## Required work:
Write out the whole listing word for word.

--- start Provided data ---

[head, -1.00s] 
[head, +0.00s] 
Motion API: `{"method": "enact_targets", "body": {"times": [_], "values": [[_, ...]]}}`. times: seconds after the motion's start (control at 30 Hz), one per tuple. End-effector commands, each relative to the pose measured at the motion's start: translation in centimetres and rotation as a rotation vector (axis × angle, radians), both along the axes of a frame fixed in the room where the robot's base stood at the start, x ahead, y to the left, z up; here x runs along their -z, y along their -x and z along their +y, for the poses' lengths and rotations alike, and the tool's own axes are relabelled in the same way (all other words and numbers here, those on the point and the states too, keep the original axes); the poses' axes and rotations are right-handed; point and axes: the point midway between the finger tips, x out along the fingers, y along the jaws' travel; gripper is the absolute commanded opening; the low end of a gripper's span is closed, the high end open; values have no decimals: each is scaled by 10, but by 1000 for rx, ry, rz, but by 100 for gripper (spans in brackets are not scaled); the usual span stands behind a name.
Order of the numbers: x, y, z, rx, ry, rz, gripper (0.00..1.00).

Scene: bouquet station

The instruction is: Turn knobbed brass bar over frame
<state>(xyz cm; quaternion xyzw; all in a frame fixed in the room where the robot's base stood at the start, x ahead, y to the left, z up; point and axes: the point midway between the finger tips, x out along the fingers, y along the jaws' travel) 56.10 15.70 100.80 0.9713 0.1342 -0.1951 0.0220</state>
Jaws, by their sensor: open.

--- end Provided data ---

## Full solution:
[head, -1.00s] 
[head, +0.00s] 
Motion API: `{"method": "enact_targets", "body": {"times": [_], "values": [[_, ...]]}}`. times: seconds after the motion's start (control at 30 Hz), one per tuple. End-effector commands, each relative to the pose measured at the motion's start: translation in centimetres and rotation as a rotation vector (axis × angle, radians), both along the axes of a frame fixed in the room where the robot's base stood at the start, x ahead, y to the left, z up; here x runs along their -z, y along their -x and z along their +y, for the poses' lengths and rotations alike, and the tool's own axes are relabelled in the same way (all other words and numbers here, those on the point and the states too, keep the original axes); the poses' axes and rotations are right-handed; point and axes: the point midway between the finger tips, x out along the fingers, y along the jaws' travel; gripper is the absolute commanded opening; the low end of a gripper's span is closed, the high end open; values have no decimals: each is scaled by 10, but by 1000 for rx, ry, rz, but by 100 for gripper (spans in brackets are not scaled); the usual span stands behind a name.
Order of the numbers: x, y, z, rx, ry, rz, gripper (0.00..1.00).

Scene: bouquet station

The instruction is: Turn knobbed brass bar over frame
<state>(xyz cm; quaternion xyzw; all in a frame fixed in the room where the robot's base stood at the start, x ahead, y to the left, z up; point and axes: the point midway between the finger tips, x out along the fingers, y along the jaws' travel) 56.10 15.70 100.80 0.9713 0.1342 -0.1951 0.0220</state>
Jaws, by their sensor: open.

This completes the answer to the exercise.